╭──

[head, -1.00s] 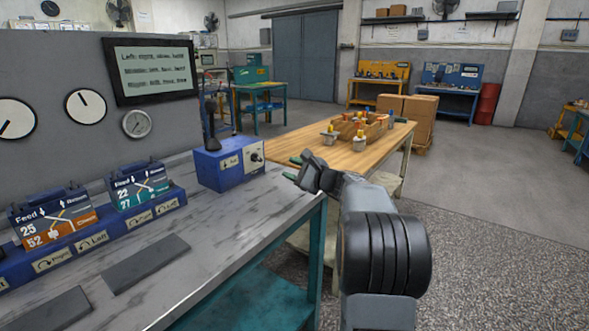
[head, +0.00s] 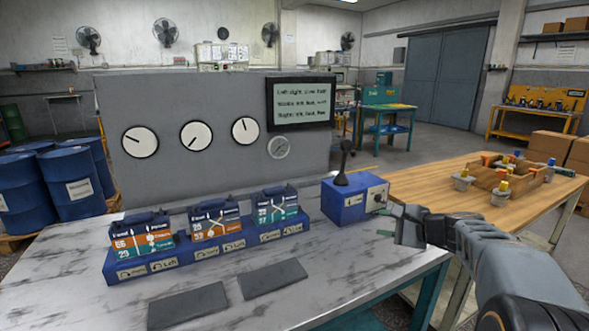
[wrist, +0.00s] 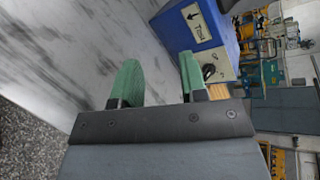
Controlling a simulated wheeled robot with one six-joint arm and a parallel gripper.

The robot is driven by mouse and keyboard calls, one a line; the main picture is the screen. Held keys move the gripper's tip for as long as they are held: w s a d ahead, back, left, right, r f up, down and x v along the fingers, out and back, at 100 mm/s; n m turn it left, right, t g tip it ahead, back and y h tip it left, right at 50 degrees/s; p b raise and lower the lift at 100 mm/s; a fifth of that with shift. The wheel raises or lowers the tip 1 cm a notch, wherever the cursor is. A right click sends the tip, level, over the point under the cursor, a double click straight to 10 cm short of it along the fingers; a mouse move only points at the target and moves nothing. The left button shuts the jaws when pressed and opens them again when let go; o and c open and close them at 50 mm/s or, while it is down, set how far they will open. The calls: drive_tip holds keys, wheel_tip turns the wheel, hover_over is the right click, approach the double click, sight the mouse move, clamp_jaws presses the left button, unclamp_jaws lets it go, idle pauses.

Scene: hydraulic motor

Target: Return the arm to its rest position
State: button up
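My gripper (head: 396,218) is at the right end of the marble-topped bench (head: 90,262), beside the blue control box (head: 345,203) with its black lever and small knob. In the wrist view the gripper's two green fingers (wrist: 160,82) stand apart with nothing between them. The blue control box (wrist: 200,30) shows just beyond the fingertips there; I cannot tell whether they touch it. My arm reaches in from the lower right in the head view.
Two dark pads lie in front. A wooden table (head: 425,182) with a parts crate stands right. Blue drums (head: 70,188) stand left.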

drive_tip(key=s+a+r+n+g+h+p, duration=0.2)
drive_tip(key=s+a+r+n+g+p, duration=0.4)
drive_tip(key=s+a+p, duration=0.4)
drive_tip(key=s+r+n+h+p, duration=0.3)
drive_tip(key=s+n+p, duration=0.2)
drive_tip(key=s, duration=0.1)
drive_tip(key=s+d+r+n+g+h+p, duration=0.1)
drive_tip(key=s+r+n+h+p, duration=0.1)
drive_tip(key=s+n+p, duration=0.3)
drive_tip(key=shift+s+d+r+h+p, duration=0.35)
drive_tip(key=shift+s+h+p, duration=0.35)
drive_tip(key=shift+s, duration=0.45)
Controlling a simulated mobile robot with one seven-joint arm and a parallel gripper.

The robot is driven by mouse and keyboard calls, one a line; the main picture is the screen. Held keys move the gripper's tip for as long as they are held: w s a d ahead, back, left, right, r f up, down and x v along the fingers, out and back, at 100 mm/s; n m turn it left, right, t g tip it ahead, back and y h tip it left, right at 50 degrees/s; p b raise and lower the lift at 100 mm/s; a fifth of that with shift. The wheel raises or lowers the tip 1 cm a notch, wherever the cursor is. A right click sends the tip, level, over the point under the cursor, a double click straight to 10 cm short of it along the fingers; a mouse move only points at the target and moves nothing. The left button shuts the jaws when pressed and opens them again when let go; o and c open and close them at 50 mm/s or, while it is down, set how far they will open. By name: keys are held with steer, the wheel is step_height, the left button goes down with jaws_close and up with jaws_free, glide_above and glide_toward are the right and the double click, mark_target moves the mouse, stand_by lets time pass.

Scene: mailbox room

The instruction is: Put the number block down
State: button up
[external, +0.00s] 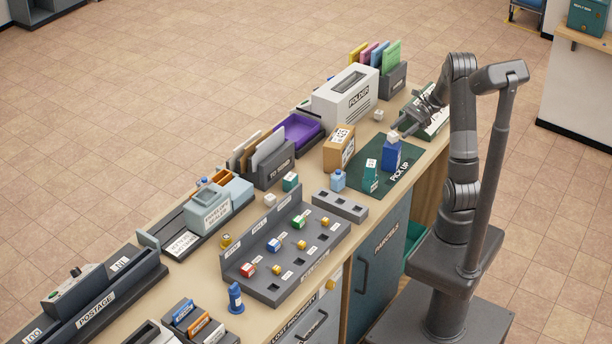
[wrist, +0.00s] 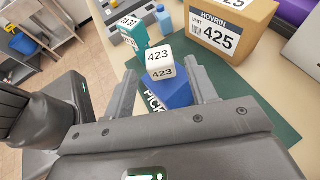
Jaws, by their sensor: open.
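The number block (wrist: 160,60) is white and marked 423. In the external view the block (external: 393,136) sits on top of a blue box (external: 391,158), which stands on the dark green PICK UP mat (external: 376,184). My gripper (wrist: 161,80) is open and empty, with one finger on each side of the block and a gap on both sides. The block lies just past the fingertips in the wrist view. The blue box (wrist: 178,95) shows below it, between the fingers. In the external view my gripper (external: 405,126) is small, close above the blue box.
A teal box (external: 370,176) stands on the mat close beside the blue box. A cardboard parcel marked 425 (external: 338,153) is behind them. A light blue bottle (external: 338,181) stands left of the mat. The white folder machine (external: 345,105) is at the back. Bare mat (wrist: 240,92) shows to the right.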

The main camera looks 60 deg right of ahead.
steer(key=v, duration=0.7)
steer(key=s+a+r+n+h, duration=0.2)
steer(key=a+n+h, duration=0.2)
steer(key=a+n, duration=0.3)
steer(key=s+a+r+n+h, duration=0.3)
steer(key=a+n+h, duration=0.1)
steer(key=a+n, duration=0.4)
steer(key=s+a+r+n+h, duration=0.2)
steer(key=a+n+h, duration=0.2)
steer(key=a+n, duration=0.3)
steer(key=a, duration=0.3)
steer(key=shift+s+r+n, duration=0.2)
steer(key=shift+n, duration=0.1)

╰──

■ **Exercise description**: Tally the lines in the records above that contain the word "Scene", and give only that number.

■ **Result for this task**: 2